Wednesday, February 14, 2007

The Hullalabaloo on the Temple Mount

So,what's with the Temple Mount?

Images for which we have no nostalgia have beeen splashed across screens and front pages all over the world depicting violent clashes between the Israeli police and Palestinian demonstrators in Jerusalem. And why? The Moslems are frenzied over what they claim is yet another Israeli conspiracy to undermine the foundations of the Temple Mount.

The hysteria is being generated by the northern branch of the Israeli Islamic organization led by one Raed Salah. In contrast to its relatively moderate southern branch, the northern group tilts very dangerously toward Islamic extremism and harbors little affection for the state whose citizenship its members hold. Raed Salah has made the liberation of El Aktsa (aka the Temple Mount) his flagship cause and consistently casts about for molehills to transform into mountains.

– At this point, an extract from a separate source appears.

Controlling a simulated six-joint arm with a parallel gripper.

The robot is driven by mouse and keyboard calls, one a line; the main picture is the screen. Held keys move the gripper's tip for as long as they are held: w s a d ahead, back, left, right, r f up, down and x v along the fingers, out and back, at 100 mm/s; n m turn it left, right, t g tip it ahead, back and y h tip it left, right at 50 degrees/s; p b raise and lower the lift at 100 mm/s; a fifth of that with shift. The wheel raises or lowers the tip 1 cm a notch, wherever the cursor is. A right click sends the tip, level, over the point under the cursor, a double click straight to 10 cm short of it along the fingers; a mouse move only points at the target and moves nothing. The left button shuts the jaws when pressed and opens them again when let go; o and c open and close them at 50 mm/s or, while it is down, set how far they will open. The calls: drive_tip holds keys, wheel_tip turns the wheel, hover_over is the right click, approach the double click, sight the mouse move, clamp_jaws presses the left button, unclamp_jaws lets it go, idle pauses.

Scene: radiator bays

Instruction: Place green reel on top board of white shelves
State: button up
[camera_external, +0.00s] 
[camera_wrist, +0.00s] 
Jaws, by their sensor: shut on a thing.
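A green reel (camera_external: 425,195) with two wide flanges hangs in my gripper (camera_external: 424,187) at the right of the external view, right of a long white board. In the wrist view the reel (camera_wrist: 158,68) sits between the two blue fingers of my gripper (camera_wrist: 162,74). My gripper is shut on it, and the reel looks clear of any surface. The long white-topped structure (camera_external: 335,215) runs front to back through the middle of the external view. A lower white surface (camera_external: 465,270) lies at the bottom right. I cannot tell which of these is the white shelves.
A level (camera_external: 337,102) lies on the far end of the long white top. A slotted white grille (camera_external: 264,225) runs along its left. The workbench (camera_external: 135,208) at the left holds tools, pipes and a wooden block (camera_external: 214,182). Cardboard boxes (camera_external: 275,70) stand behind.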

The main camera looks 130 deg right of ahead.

In this case, the excavation work on the bridge leading up to the Mugrabi Gate of the Temple Mount proved to be a choice opportunity to stir up the masses. Although the bridge runs perpendicular to the Temple Mount and is not a supporting structure, Salah wasted no time in declaring yet another Israeli scheme to cause its collapse, conveniently invoking the ire of the entire Moslem world.

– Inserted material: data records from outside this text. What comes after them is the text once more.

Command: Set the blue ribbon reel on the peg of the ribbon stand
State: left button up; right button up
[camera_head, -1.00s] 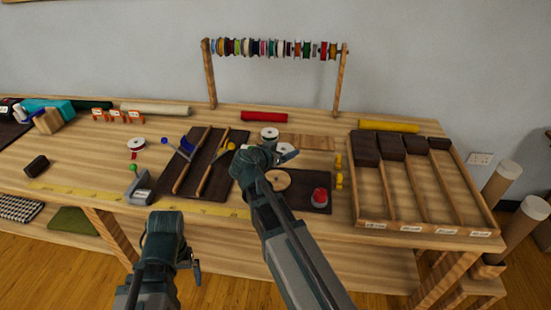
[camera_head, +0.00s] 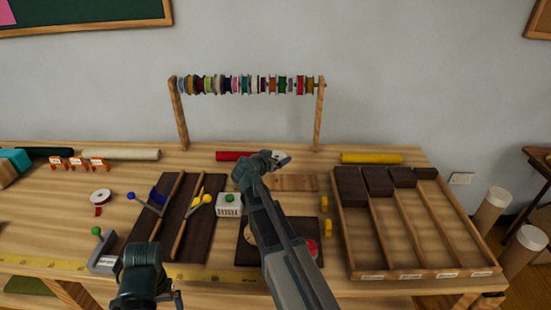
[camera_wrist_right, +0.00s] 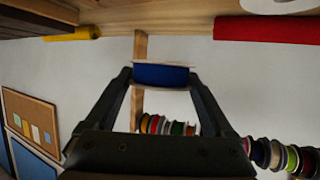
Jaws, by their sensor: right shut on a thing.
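The blue ribbon reel (camera_wrist_right: 160,75), with pale flanges, is between the fingers of my right gripper (camera_wrist_right: 161,78) in the right wrist view. In the head view my right gripper (camera_head: 270,163) is above the back of the table, and the reel's pale flange (camera_head: 283,158) shows at its tip. The ribbon stand (camera_head: 318,118) is behind it, with two wooden posts and a bar full of coloured reels. Its post (camera_wrist_right: 140,47) is beyond the held reel in the wrist view, apart from it. My left gripper (camera_head: 145,278) is low at the front; its jaws are unclear.
Red (camera_head: 232,156) and yellow (camera_head: 372,158) rolls lie at the back. A compartment tray (camera_head: 485,240) is at the right. A white reel (camera_head: 101,196), a dark tool mat (camera_head: 140,225) and a green-topped white box (camera_head: 228,205) are at the left and middle.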

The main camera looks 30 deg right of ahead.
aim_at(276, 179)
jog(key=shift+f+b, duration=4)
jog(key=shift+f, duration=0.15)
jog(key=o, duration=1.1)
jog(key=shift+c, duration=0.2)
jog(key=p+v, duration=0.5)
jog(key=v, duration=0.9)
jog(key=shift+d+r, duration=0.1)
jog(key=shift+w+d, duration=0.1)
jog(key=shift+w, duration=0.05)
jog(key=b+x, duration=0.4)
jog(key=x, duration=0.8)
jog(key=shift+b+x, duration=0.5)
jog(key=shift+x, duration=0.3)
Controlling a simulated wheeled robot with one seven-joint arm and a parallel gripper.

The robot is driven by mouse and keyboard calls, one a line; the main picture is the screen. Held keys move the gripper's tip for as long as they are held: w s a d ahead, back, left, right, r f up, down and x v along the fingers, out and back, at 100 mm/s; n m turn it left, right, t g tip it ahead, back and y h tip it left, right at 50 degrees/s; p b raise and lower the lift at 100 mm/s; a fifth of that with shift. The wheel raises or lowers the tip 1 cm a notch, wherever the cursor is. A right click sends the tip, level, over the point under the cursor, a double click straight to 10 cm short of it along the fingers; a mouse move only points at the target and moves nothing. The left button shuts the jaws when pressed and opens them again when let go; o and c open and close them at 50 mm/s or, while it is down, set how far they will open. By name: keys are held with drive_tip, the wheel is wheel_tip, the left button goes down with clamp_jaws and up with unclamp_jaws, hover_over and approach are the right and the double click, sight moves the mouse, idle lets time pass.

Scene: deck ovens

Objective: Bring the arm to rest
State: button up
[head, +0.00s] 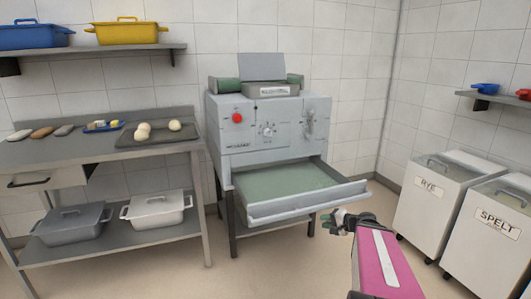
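My gripper (338,221) is at the end of my pink and grey arm, at the lower middle right of the head view. It is small in the picture, and its fingers are partly hidden by the wrist, so I cannot tell whether it is open or shut. It shows just in front of the right front corner of the pulled-out drawer (306,205) of a grey machine (262,140). I cannot tell whether it touches the drawer. The drawer has a greenish bottom and looks empty.
A steel table (85,150) with a tray (157,141), dough balls and small items stands left. Bins marked RYE (428,187) and SPELT (497,215) stand right. The front floor (250,265) is clear.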

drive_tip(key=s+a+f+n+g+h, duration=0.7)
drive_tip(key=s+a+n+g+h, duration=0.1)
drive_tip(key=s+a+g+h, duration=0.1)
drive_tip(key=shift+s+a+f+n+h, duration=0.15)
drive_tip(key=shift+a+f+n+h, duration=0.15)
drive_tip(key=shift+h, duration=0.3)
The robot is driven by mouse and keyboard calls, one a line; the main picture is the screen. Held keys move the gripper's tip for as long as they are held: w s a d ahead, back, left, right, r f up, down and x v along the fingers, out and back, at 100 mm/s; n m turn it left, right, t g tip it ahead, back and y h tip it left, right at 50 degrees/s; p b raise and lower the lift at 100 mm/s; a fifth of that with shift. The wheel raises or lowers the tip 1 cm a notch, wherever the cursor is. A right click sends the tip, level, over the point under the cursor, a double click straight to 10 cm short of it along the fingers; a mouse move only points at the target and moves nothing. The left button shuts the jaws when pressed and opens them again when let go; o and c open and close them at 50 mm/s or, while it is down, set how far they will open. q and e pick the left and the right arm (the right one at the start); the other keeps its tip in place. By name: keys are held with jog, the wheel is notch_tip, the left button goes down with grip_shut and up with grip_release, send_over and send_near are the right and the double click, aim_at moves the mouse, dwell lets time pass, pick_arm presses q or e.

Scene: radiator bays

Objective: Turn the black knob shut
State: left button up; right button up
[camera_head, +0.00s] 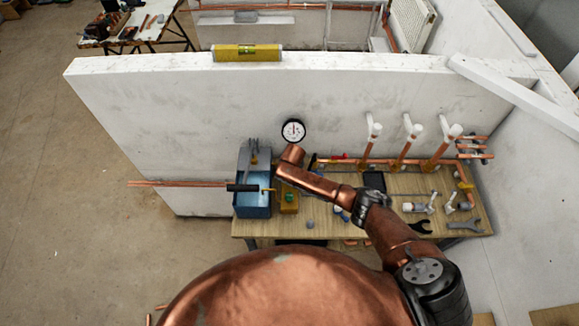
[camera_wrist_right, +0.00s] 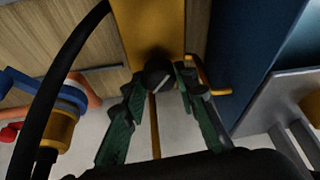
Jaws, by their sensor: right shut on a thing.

In light of some possible confusion here are some facts worth reviewing:
-the Temple Mount is a large, flat platform surrounded by four retaining walls. It was built by King Herod about two thousand years ago.
-The original hilltop was occupied by several different buildings: King Solomon's Temple (approx. 960 BCE); the rebuilt second Temple (517 BCE); Herod's Temple (18 BCE); a pagan platofrm built by the Romans (135 CE) and finally the Dome of the Rock (691 CE) and the El Aktsa Mosque (720 CE), both Moslem buildings which were briefly transformed into churches during the Crusader reign of Jerusalem (1099-1187) and which remain on the platform until today.
-Modern Israel regained control of the Temple Mount during the Six Day War, exactly 1897 years after the Temple was destroyed for the second and final time. Although the Jewish return to the Temple Mount in 1967 was an important milestone in the rebuilding of Jewish spiritual independence, a decision was made immediately after the war to leave the jurisdiction of the Temple Mount in the hands of the Moslems. Practically the Israeli leadership at the time understood the far-reaching implications any changes in the area would have, but equally important in the formulation of Israeli policy was the rabbinic directive for a complete Jewish hands-off. Our tradition, which is not an unifluential element here and is always taken into deep consideration regarding issues of a spiritual nature, says that the Temple will be rebuilt only when the messiah comes. Until that momentous era arrives not so much as a single pebble may be removed from there in preparation. In light of these considerations the jurisdiction over the entire Temple Mount was left in the hands of the Waqf, the Moslem trust, where it remains until this day. The Temple Mount was in our hands, but we gave it back.

Israel has no interest in changing the status quo to the benefit or detriment of either party. Can any rational person suggest what Israel would gain by causing the collapse of the Temple Mount? In fact, I can't think of a bigger headache. We need a collapsed mosque like we need a hole in the head, not to mention World War III, which would no doubt be soon in coming.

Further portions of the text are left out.